── Supplied material
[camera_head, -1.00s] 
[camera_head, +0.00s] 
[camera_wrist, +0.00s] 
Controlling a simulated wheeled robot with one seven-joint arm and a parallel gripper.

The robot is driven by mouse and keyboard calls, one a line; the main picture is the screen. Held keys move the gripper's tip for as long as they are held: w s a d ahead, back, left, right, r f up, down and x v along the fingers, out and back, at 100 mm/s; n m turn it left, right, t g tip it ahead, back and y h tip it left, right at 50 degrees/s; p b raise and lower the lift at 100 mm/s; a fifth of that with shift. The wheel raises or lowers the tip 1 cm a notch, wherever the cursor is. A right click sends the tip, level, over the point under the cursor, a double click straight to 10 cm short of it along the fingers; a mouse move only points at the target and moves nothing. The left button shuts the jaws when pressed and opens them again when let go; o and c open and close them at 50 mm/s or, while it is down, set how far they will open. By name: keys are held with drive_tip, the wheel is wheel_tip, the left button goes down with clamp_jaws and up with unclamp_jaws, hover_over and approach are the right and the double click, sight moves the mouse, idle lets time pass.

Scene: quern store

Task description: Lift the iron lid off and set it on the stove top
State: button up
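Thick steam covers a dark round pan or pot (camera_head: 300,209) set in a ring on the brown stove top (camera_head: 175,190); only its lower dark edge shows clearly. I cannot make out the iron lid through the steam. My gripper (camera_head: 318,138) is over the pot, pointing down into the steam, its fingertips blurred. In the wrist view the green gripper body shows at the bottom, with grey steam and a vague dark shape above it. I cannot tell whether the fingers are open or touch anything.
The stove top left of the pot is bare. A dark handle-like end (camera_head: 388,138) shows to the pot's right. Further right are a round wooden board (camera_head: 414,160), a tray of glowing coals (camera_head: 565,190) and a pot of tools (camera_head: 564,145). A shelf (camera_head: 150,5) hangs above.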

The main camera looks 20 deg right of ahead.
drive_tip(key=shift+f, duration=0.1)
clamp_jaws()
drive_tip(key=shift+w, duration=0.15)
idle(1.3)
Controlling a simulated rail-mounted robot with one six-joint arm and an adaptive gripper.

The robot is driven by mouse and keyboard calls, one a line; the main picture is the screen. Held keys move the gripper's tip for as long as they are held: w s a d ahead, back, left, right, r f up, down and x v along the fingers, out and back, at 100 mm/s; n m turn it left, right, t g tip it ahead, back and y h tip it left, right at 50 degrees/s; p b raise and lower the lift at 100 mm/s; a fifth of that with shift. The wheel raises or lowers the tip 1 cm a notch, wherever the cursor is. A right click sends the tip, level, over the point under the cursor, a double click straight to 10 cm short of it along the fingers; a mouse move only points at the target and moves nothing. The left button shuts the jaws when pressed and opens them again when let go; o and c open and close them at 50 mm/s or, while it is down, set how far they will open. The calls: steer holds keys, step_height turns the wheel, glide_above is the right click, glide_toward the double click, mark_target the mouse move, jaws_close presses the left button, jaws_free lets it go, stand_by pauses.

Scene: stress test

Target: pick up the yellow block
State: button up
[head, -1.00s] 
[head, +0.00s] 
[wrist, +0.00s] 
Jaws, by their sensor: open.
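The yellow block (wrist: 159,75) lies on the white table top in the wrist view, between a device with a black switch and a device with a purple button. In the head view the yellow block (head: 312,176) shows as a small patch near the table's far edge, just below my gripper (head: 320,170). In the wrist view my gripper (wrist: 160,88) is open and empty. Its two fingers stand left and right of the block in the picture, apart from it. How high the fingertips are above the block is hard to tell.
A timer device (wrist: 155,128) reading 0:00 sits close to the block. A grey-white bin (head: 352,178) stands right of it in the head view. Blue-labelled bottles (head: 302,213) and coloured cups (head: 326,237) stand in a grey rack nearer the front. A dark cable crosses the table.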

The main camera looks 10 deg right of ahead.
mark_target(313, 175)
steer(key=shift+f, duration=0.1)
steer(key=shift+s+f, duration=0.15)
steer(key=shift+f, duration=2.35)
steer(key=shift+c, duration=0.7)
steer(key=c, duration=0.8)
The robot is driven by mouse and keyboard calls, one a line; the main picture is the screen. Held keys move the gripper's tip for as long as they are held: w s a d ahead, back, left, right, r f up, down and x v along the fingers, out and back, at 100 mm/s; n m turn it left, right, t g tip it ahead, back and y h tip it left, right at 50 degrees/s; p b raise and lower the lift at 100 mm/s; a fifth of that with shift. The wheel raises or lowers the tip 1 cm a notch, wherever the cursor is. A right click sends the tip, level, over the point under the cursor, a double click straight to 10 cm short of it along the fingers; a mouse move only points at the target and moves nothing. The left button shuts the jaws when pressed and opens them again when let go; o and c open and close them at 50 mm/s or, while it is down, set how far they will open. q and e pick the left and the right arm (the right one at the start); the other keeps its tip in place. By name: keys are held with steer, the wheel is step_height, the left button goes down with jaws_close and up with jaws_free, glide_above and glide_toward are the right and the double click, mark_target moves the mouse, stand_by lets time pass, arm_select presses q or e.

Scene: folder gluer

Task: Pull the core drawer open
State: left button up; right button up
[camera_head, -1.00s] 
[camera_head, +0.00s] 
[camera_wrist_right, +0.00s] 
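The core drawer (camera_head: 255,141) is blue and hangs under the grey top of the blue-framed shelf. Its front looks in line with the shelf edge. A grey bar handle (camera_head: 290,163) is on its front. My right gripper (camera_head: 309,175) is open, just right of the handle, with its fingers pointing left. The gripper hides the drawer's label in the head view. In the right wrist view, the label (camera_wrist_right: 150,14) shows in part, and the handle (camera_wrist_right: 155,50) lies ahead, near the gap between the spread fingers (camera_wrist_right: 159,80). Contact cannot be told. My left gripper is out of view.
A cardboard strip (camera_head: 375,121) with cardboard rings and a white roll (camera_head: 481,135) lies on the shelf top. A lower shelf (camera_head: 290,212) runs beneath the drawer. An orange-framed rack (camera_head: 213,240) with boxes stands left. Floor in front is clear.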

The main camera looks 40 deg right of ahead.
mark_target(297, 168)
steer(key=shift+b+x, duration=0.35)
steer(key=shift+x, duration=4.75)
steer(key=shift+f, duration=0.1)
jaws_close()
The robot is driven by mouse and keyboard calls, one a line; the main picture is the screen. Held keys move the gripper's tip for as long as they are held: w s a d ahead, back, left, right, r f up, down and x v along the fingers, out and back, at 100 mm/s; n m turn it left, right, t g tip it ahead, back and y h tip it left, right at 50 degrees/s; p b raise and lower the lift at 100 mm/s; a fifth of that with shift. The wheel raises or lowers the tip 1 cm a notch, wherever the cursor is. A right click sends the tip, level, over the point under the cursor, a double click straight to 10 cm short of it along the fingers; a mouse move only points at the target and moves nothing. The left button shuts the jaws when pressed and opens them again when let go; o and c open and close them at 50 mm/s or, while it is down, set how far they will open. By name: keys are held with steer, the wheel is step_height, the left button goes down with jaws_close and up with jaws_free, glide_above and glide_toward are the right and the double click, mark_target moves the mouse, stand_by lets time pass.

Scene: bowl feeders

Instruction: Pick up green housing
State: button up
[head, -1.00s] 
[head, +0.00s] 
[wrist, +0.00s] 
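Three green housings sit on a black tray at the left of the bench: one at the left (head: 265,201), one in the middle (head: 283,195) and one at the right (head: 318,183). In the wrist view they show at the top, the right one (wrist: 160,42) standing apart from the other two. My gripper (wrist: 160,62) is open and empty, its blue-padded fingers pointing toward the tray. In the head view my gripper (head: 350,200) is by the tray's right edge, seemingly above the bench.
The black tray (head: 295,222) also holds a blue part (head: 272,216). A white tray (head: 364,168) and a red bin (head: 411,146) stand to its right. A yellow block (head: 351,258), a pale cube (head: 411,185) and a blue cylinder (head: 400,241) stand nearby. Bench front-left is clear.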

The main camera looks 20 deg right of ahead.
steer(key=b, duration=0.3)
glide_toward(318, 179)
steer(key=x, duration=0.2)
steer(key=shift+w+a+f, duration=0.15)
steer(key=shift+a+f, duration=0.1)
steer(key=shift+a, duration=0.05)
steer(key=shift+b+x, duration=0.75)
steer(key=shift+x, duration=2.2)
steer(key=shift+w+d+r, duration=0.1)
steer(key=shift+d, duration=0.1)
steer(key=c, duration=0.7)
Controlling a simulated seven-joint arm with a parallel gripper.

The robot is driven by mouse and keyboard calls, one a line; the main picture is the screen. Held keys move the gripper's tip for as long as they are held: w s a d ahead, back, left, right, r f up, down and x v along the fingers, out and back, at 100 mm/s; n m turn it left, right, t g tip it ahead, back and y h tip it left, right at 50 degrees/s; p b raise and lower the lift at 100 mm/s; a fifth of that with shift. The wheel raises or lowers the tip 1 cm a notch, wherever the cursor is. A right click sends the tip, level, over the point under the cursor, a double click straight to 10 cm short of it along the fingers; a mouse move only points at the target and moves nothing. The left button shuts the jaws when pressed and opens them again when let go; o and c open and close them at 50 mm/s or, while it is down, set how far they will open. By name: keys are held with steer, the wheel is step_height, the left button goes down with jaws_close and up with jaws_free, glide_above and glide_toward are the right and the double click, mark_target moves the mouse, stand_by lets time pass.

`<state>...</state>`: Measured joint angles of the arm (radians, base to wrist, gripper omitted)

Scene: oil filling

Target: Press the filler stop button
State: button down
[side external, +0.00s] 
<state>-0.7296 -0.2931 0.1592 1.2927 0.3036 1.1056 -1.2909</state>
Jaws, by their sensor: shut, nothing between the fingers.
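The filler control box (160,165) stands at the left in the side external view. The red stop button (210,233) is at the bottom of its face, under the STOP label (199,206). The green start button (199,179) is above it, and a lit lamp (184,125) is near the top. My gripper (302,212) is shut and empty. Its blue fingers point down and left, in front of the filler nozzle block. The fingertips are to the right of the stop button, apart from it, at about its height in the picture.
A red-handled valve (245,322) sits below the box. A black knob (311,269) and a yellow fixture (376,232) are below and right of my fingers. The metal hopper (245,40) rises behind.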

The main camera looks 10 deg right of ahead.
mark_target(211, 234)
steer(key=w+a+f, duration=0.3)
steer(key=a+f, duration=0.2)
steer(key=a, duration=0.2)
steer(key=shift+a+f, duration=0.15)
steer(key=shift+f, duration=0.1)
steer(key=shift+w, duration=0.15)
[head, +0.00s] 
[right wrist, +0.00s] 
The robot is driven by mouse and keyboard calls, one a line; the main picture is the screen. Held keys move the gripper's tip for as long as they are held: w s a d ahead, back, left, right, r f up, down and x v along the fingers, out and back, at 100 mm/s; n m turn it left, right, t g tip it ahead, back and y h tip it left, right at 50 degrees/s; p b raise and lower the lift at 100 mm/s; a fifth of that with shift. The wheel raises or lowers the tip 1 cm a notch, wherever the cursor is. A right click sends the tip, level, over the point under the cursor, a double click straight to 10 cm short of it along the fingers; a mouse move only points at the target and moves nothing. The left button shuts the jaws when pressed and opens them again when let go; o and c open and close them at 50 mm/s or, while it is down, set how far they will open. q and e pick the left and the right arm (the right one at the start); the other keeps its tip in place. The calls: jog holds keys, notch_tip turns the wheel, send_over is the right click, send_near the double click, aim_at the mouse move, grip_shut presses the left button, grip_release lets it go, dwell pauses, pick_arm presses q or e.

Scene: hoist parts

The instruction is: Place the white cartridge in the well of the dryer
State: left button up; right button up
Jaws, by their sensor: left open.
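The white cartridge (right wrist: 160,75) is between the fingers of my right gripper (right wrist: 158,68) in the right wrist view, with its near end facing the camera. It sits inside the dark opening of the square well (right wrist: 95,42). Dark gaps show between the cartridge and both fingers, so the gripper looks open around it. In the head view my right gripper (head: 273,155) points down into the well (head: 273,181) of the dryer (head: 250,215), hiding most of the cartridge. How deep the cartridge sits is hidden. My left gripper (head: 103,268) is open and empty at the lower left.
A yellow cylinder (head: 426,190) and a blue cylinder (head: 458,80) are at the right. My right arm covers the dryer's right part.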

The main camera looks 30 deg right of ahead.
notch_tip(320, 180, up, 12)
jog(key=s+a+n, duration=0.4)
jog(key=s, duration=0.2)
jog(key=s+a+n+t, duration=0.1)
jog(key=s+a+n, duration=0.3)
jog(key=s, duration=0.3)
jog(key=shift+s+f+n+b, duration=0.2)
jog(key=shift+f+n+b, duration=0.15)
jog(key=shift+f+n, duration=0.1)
────
◆ What to do ◆
Which lines include the word "simulated"? Copy every one of them.

◆ Exercise response ◆
Controlling a simulated wheeled robot with one seven-joint arm and a parallel gripper.
Controlling a simulated rail-mounted robot with one six-joint arm and an adaptive gripper.
Controlling a simulated seven-joint arm with a parallel gripper.

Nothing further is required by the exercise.